There is some noise in the upper left, however. That’s because my copy of flare 2 slightly overlapped the smoke trail from the actual flare 2, which meant I was subtracting white smoke from blue sky. So we see something there.

(Rather than going back and re-drawing my selection more carefully, I decided to leave it in. Mostly because I’m lazy and I didn’t want to do all the selecting-and-copying-and-pasting work over.)

Now, none of this means much. We’re looking at two mostly-black rectangles, one slightly blacker than the other. So to more clearly see just how these two mattes compared, I applied an enhancement to them.
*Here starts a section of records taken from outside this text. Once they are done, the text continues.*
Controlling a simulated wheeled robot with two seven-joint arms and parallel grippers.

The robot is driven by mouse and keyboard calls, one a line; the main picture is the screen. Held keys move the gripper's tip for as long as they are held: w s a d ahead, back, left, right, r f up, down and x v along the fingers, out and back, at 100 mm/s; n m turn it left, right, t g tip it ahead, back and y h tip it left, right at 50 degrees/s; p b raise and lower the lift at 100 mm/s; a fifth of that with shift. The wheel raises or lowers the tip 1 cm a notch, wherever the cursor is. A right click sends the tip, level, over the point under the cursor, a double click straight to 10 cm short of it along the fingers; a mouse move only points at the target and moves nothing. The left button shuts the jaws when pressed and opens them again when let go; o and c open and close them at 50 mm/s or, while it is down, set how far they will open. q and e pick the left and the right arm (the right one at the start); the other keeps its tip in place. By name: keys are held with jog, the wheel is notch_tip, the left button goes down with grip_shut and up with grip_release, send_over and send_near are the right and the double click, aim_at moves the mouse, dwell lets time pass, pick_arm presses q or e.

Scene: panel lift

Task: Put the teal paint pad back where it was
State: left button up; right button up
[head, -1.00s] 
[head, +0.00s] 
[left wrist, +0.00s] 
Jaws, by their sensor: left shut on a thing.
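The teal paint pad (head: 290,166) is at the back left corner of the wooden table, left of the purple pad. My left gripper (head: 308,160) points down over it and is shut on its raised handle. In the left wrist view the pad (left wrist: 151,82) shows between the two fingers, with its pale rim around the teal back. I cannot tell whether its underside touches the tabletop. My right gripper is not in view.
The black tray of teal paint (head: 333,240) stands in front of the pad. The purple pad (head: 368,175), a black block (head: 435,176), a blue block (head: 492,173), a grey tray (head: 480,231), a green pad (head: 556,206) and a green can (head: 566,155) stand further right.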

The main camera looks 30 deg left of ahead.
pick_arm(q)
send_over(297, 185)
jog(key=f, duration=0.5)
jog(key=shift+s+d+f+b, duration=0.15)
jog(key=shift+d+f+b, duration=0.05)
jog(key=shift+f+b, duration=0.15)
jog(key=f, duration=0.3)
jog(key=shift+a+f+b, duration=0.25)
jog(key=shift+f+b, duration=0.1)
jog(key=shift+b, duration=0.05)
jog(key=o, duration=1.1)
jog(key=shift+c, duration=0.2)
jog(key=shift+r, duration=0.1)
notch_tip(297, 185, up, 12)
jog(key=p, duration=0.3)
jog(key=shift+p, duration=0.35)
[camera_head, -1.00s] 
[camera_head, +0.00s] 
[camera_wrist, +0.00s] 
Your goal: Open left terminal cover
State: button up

I mapped the RGB value of white (that is, 255) to an RGB value of 40. That has the net effect of making everything that’s almost black brighter, so we can more clearly see things that are very dim.

Here are the results.

As you can see, the first difference matte — between flare 1 and flare 3 — when enhanced lights up like a Christmas tree. Differences in color values that were very small are magnified so we can see them clearly.

But the second matte — ignoring the noise in the upper left — is still very, very dim. Even under enhancement, the outline of the smoke trail is difficult to see, and in some places almost indistinguishable from the background noise.

Now, I want to be clear about this. None of this is scientific, and none of it should be considered conclusive. This is a really low-resolution photo we’re dealing with, and it’s been put through a JPEG compression algorithm that would make a strong man weep. It is simply not possible to say with 100-percent certainty that the third flare is a copy of the second flare.

But I’m convinced.

I think this is the second example yet found of a photo taken by Adnan Hajj that was drastically retouched to change its content before it ran on the Reuters news wire.

Thanks, of course, to Rusty for calling my attention to this in the first place, and for keeping my attention on it when I wanted to weasel out.